Just his luck, then, to damage ankle ligaments. 'I was training on my own and I was probably lucky not to break the ankle. It's playing up quite badly.' In fact, if anything got to him during the ban it was training alone.

'To keep yourself motivated is very difficult. Every rugby player has to go down to the gym and do their bit, but six days a week on your own is hard work. I've never been involved in individual sports. It's the success of the team incorporating my own endeavours that

has always appealed to me more.'

And rugby league has its appeal, too. 'I really enjoyed the game. The sport is fantastic. As a back in English rugby union we're a suppressed breed.
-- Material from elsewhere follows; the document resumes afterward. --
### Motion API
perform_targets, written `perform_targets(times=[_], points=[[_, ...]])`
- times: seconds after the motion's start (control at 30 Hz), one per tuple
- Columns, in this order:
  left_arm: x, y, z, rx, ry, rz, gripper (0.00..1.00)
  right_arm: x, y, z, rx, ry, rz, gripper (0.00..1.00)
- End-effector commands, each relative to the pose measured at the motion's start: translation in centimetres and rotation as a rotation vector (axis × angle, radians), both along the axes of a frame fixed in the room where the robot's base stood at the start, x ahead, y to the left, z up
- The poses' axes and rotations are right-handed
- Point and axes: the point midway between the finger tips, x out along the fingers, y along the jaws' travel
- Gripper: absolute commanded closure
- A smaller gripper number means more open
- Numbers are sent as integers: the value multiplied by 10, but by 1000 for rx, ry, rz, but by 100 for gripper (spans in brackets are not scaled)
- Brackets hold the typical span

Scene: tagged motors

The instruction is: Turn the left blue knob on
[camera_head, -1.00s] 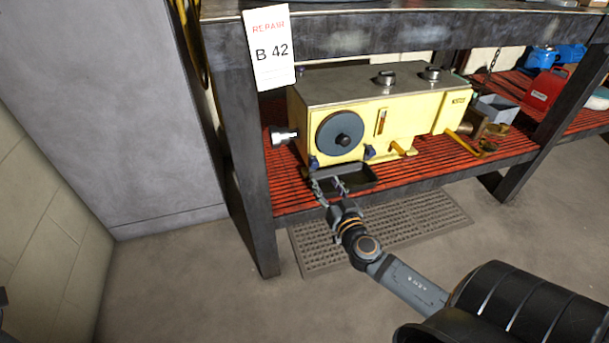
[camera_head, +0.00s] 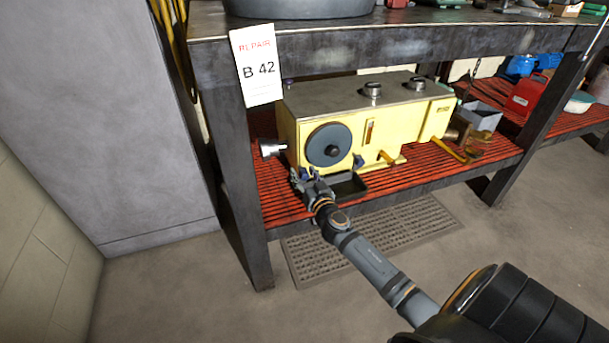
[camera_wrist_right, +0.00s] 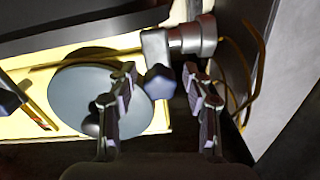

In the leagues, winning is the only thing and that very often means that a back's talent is thwarted. So to play rugby league when you can run about as much as you want was great fun.'

Once I was banned, I stayed up north observing for six weeks and I learned an awful lot.' There's certainly a higher skill level throughout an entire rugby legaue team, although I don't necessarily think one game is better than the other. Looking at it another way, I've learned more about handling, for example, from playing basketball.'

The question now is can Pilgrim pick up from where he left off. 'It does worry me that the game might have changed beyond my capabilities of catching up and whether I like it or not there's going to be tremendous pressure on me to perform in the first couple of games back, but my actual endurance and general fitness levels are high and it would be great to give you guys some new material to write about.'

Well, he gave us plenty of that when he tried his hand at league. Would he ever do it again? 'If I was going to play rugby league it would have to be for a very large amount of money and probably at the end of my career, but I'm not even really considering it to be honest.'

The only game he is playing at the moment, meanwhile, is a waiting one. 'If I'm going to play for Wasps before the end of the season I will say that I want to play in the first team because I don't have enough time to go through the system. The way it's going at the moment with other people getting injured it might not be too difficult to slot in without putting anybody's nose out of joint.' Pilgrim's way is nothing if not positive.